National was unable to build a “rule alone” majority despite...
After the 2014 election National had 60/121 seats. It had an effective majority after including its two finger puppet parties (ACT and UF), which it had retained on life support for that very reason.
That state was weakened with the Northland by-election, but I can appreciate why some of National's elite would continue to be convinced that going for a complete majority remains a viable strategy.

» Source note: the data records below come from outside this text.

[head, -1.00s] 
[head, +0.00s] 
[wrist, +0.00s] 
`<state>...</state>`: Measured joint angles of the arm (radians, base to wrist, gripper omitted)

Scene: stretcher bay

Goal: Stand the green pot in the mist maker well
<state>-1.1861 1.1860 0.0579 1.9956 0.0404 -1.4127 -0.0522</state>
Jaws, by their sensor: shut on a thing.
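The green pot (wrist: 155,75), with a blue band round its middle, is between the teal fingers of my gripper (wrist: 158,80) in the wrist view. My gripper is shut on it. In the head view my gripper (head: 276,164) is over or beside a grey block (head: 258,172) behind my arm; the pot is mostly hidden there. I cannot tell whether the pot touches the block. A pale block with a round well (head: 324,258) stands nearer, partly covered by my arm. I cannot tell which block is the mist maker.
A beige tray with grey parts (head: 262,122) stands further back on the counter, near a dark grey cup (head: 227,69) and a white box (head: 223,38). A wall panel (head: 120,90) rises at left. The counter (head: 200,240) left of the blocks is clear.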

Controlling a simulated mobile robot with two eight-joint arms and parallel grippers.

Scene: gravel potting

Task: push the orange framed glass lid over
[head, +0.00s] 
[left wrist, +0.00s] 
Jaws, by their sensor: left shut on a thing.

It's annoying, because parties are just dying out without replacement. That's only been less obvious until now because of National's strategic games in keeping its friends alive on a leash, despite nobody voting for them. In 2017 there were very few realistic options for government, short of everyone having to deal with a party that nobody wanted to deal with. Meanwhile people have demonstrably been wanting to elect other new parties which, despite being far more inspiring to voters than the ACT and UF zombies, cannot break an impossible threshold. If National had let go of its obsession with being such a dominating party that hides contradictory interests behind a brick wall, instead of letting those voters have some influence in which of those interests should be better represented, it might have been more open to letting MMP be adjusted to a form that makes it vaguely possible for new parties to actually get started.
Let’s hope the ministers get together form good relationships, and have quite walks on the beach. Or drinks at the Koru club at least.
I hope so. The Conservation portfolio's not the only thing I care about, but I care about it a lot. I have some respect for Eugenie Sage in that space, but right now being shunted outside of Cabinet, for what seems like political reasons, is the last thing that portfolio needs.
Hopefully they have enough structure there to ensure that the Minister can get some genuine attention from Cabinet, beyond it simply throwing some extra cash from a tourism levy (as per Labour policy) and expecting the whole thing to run on cruise control.